(Exercise instructions):
Repeat the whole listing exactly as written.

-----

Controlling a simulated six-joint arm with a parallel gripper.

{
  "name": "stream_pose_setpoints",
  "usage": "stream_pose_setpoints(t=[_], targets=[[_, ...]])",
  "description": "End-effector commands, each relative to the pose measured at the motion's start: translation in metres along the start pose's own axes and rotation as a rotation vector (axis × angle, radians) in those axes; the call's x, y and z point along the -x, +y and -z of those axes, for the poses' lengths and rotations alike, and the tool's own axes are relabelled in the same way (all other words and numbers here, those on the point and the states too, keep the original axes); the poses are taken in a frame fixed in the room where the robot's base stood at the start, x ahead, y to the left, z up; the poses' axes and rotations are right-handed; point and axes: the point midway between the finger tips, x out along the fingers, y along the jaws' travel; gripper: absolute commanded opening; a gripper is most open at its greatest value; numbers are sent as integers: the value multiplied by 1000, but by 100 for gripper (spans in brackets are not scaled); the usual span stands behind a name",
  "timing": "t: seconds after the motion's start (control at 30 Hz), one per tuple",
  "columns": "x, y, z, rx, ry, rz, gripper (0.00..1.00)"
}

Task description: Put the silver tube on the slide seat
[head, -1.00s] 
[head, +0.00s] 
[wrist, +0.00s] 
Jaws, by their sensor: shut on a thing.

-----

(Output for this exercise):
Controlling a simulated six-joint arm with a parallel gripper.

{
  "name": "stream_pose_setpoints",
  "usage": "stream_pose_setpoints(t=[_], targets=[[_, ...]])",
  "description": "End-effector commands, each relative to the pose measured at the motion's start: translation in metres along the start pose's own axes and rotation as a rotation vector (axis × angle, radians) in those axes; the call's x, y and z point along the -x, +y and -z of those axes, for the poses' lengths and rotations alike, and the tool's own axes are relabelled in the same way (all other words and numbers here, those on the point and the states too, keep the original axes); the poses are taken in a frame fixed in the room where the robot's base stood at the start, x ahead, y to the left, z up; the poses' axes and rotations are right-handed; point and axes: the point midway between the finger tips, x out along the fingers, y along the jaws' travel; gripper: absolute commanded opening; a gripper is most open at its greatest value; numbers are sent as integers: the value multiplied by 1000, but by 100 for gripper (spans in brackets are not scaled); the usual span stands behind a name",
  "timing": "t: seconds after the motion's start (control at 30 Hz), one per tuple",
  "columns": "x, y, z, rx, ry, rz, gripper (0.00..1.00)"
}

Task description: Put the silver tube on the slide seat
[head, -1.00s] 
[head, +0.00s] 
[wrist, +0.00s] 
Jaws, by their sensor: shut on a thing.

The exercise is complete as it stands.